I dreaded coming back to the airport, but I keep reminding myself, This time, you’re going toward something, not running away. I hear the call for my flight to Paris and throw up in the bathroom. With shaking hands I turn on the cold water to splash my face, hoping that the hard airport water will magically fix my nerves. No one thing.
This trip to Paris was a lifelong dream, an indulgence I arranged for myself when I finally got a full-time job as a recovery coach for people like me. I want to experience something beyond life and death. I want the luxury of being bored, of being a useless lump on the white goose down comforter listening to Paris traffic, eating soft cheese and fruit with flavor.

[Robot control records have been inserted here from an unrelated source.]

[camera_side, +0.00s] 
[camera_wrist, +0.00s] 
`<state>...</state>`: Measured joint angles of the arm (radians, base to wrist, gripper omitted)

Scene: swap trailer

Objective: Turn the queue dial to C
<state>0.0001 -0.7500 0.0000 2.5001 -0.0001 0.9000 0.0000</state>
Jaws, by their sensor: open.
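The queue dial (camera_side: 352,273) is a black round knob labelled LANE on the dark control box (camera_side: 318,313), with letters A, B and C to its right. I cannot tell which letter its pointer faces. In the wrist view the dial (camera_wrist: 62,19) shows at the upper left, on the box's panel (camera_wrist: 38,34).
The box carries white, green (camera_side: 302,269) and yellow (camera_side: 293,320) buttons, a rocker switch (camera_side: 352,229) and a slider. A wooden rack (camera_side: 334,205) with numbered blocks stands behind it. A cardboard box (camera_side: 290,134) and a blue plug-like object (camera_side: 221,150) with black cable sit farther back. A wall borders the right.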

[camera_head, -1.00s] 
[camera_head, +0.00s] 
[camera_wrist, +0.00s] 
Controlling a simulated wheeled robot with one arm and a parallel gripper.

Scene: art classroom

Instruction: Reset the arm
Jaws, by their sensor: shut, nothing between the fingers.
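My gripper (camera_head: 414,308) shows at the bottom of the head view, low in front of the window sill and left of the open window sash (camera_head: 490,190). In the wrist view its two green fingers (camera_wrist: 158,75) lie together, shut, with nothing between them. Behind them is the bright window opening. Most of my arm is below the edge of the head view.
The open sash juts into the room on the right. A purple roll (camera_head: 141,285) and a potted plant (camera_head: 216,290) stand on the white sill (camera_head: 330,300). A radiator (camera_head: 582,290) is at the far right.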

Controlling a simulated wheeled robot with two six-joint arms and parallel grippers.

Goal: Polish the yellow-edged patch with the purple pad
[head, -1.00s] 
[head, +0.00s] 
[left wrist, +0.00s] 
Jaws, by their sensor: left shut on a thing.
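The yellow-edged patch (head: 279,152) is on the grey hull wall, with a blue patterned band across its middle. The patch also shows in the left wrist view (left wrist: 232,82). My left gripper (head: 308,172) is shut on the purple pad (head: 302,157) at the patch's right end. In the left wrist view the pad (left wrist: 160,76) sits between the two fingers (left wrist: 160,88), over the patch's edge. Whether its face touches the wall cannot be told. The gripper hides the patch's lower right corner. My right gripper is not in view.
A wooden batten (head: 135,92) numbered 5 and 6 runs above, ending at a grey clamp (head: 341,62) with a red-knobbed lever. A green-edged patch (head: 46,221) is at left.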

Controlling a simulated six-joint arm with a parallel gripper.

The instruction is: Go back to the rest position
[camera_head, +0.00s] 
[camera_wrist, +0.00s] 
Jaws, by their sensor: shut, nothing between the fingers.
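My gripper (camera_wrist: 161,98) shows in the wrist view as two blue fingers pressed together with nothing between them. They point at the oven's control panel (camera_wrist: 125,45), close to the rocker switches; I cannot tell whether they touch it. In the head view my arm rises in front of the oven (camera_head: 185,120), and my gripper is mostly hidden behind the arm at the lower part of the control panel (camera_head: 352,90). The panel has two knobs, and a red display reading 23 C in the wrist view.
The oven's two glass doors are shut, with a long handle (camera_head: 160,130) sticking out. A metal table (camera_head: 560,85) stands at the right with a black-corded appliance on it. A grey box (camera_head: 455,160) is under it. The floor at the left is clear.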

On a spring day with no itinerary, I sit in a bistro near Notre Dame that has been used as a restaurant since the 1600s. It has an odd but not unpleasant atmosphere of 1970s American kitsch within a crumbling seventeenth-century cottage. The waiter, who wears a deep purple velour suit, sets down a warm ramekin of coddled eggs with foie gras. The dish is called oeufs cocotte, or something real Frenchy sounding, and since there were no translations on the menu, I just picked it. I jiggle the ramekin and can tell the eggs are still wet from how they happily bounce around. I chalk it up to this is just how French eggs are made. I stroll along the promenade of the Seine and think of An American Werewolf in Paris. I come upon Les Deux Magots, where famous existentialist authors sipped strong coffee in small cups and chain-smoked unfiltered cigarettes. It’s February and sunny, so I take off my jacket and tie it around my waist. I look up at the distant winter sun, then back to the cobblestone path ahead, and then walk on with no destination in mind except my next step.